James likes his milk.

Julia likes her food.

Daddy likes his root beer float.

James is in ecstasy as he tries his first root beer float.

On our way back to the station we stopped in Kepler’s Books, and the kids had fun playing with puppets with Daddy in the children’s section.


Playing at Kepler's Books

Julia and James enjoyed the ride back and everyone wanted to ride upstairs on the train. 

James and Julia play at a fountain near the Menlo Park train station.

Mommy waits with Julia at the station.

“A train! A train!”

Going upstairs on the train
Meanwhile in preschool to prepare for the field trip on Caltrain, Teacher Mindy lined up the chairs to resemble a train and had each child sit and hand her a pretend ticket. 
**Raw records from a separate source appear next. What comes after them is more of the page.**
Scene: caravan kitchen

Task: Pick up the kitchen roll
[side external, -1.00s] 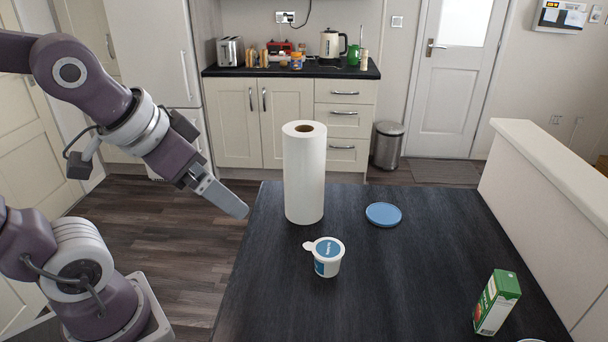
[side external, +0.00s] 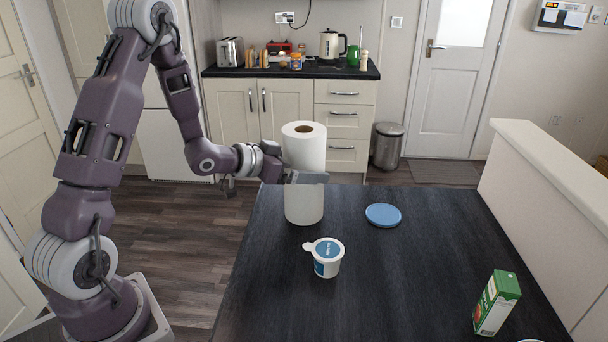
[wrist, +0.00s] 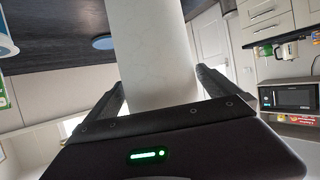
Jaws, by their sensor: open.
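The kitchen roll (side external: 304,205) is a tall white cylinder standing upright on the dark table. My gripper (side external: 306,178) is level, at about the roll's mid-height, with a finger across its front side. In the wrist view the roll (wrist: 158,55) stands between the two open fingers of my gripper (wrist: 160,90). There seems to be a small gap at the fingers; whether either one touches the roll is hard to tell. The far finger is hidden behind the roll in the side view.
A green carton (side external: 496,302) stands at the front right. The table (side external: 400,270) is clear between them.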

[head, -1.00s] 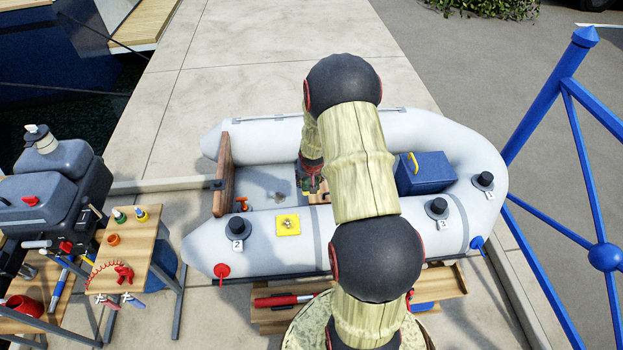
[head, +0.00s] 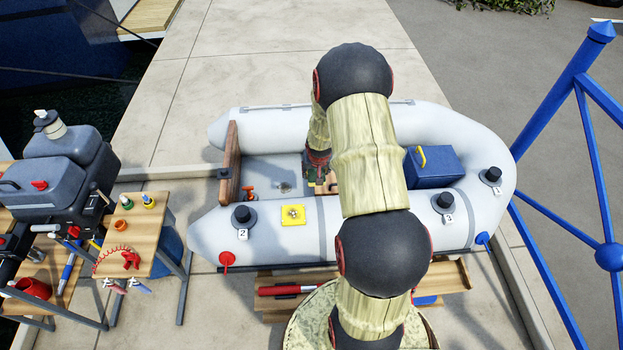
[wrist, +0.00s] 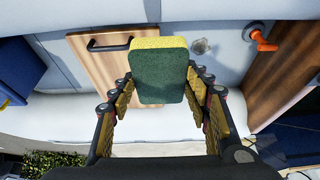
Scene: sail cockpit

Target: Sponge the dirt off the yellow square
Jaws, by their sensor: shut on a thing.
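The yellow square (head: 293,215) lies on the near grey tube of the inflatable boat, with a greyish-brown dirt patch at its middle. A sponge (wrist: 160,75), yellow on one side and dark green on the other, is between the fingers of my gripper (wrist: 163,92) in the wrist view. The gripper is shut on it. In the head view my gripper (head: 318,180) is over the inside of the boat, behind and right of the yellow square, apart from it. My arm partly hides that area, and the sponge is hard to make out there.
The boat (head: 350,222) has black numbered valves (head: 243,215) on its near tube and a blue box (head: 432,168) at right. A wooden transom (head: 231,165) stands at its left end. A small tool table (head: 133,245) and an outboard motor (head: 55,180) are further left.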

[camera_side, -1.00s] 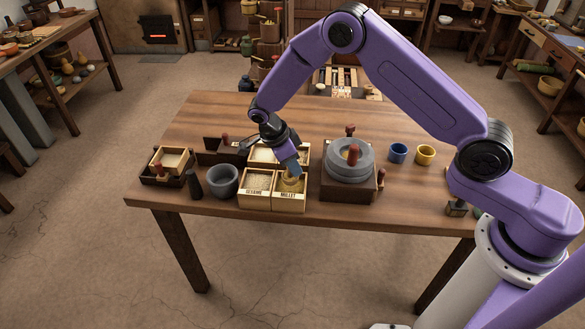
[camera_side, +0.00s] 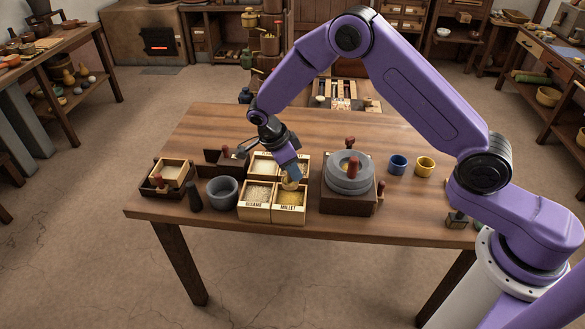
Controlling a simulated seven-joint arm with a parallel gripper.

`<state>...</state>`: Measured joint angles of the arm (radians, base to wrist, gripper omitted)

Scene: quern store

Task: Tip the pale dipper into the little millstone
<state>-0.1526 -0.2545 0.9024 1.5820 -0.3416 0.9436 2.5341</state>
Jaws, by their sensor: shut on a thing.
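The pale dipper (camera_side: 290,184) is a small light wooden scoop. My gripper (camera_side: 289,174) is shut on it and holds it just above the millet box (camera_side: 289,215); its contents cannot be made out.
A sesame box (camera_side: 255,213) adjoins the millet box. A grey mortar (camera_side: 222,191) and dark pestle (camera_side: 194,197) stand to the left. Blue (camera_side: 398,164) and yellow (camera_side: 424,166) cups stand right of the millstone.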

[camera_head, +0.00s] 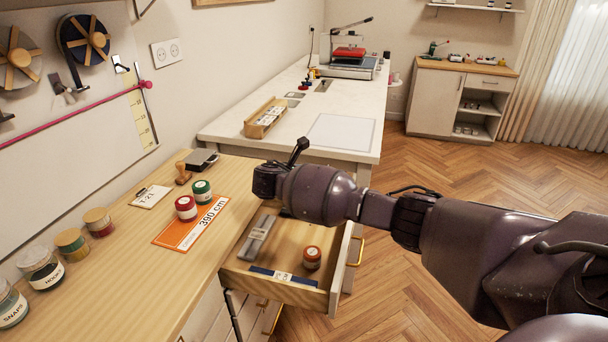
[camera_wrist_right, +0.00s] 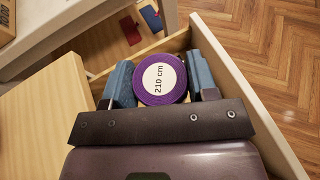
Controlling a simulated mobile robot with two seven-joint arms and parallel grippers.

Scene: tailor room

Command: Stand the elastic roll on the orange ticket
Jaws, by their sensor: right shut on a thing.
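The orange ticket (camera_head: 168,238), printed "390 cm", lies flat on the wooden counter. A red roll (camera_head: 186,210) and a green roll (camera_head: 201,193) stand on it or at its far edge. My right gripper (camera_wrist_right: 160,88) points down at the far end of the open drawer, with its blue fingertips on both sides of a purple roll (camera_wrist_right: 146,92). The roll's white top reads "210 cm". My gripper is shut on it. Whether the roll touches the drawer floor cannot be told. In the head view my right wrist mostly hides the roll. My left gripper is out of view.
The open drawer (camera_head: 341,275) also holds a brown-red roll (camera_head: 312,259), a grey bundle (camera_head: 257,240) and a blue strip (camera_head: 262,271). Jars (camera_head: 42,271), a tag (camera_head: 150,197) and a wooden stamp (camera_head: 183,174) stand around the ticket. The counter's front part is clear.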

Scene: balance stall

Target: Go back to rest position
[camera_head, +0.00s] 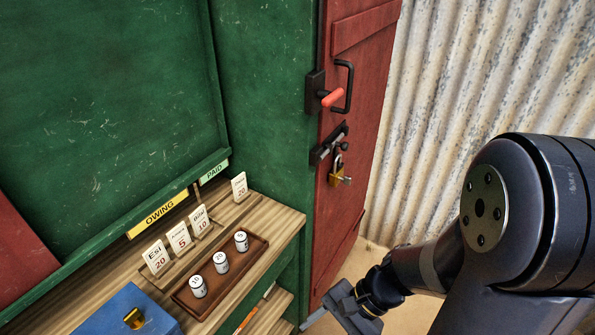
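My arm reaches in from the right. My gripper (322,312) is at the bottom centre, below the red door and in front of the shelves' right end. Its dark grey finger part points down and left. I cannot tell whether it is open or shut, and I see nothing in it.
A wooden counter (278,215) holds a brown tray (257,247) with three white weights, several numbered cards and a blue box (125,310). A red door (350,215) has a handle (347,85) and a brass padlock (338,175). Free floor lies right of the door.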

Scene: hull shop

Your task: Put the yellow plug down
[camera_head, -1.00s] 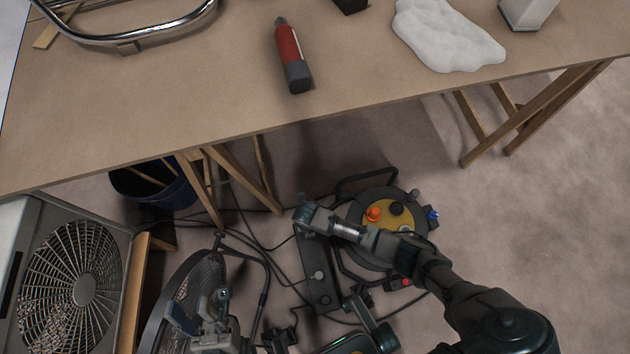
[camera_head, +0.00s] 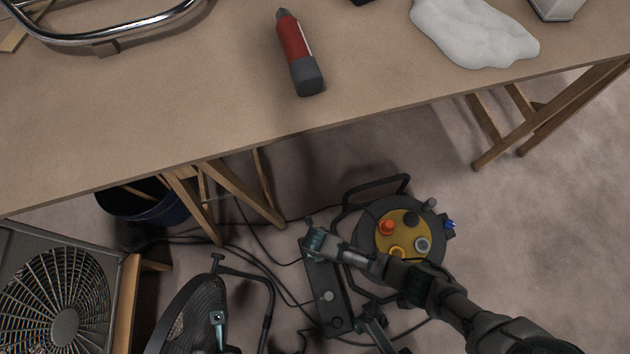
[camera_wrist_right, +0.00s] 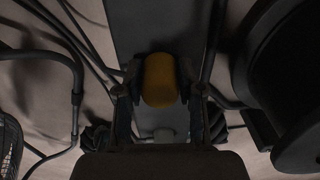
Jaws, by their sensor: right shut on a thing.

First row: Julia and James, Second: Melina (her mom Manisha is in the background) and Ethan, Third: Luciana and visitor, Fourth: Brody and Phoebe, Fifth: Ellen and Scarlet, Sixth: Jamie and Harper, Seventh: Lyra and Zachary, Eighth: Everett and Zoe.
Julia gets her ticket.
The following week we met the class at the Mountain View Station. James and Julia got super excited seeing the train pull into the station, and they loved riding the train all over again. 


My kids kind of look like they were transported from the 1920s for the day. You know, except for the ever present jeans.

Pointing at the train, still far away



Everyone in hats!


They play with their friends on the train:


James looks at Everett.
Everett looks at James.

Melina and Luciana show off their talents.
Phoebe and Tracy watch from upstairs.



We disembarked at the Diridon Station near Downtown San Jose and the class walked to the playground at the Arena Green next to the Shark Tank, home of the NHL’s San Jose Sharks. After eating a snack there really wasn’t much time on the playground, and soon it was time to make our return trip. 


James eats a cupcake at the park for Luciana’s birthday.

Teacher Mindy put on her Conductor Mindy hat and walked the aisle of the train pretend-taking each child’s ticket. I think James and Julia actually handed her our parking pass. Sucker!

Conductor Mindy returns James’s ticket.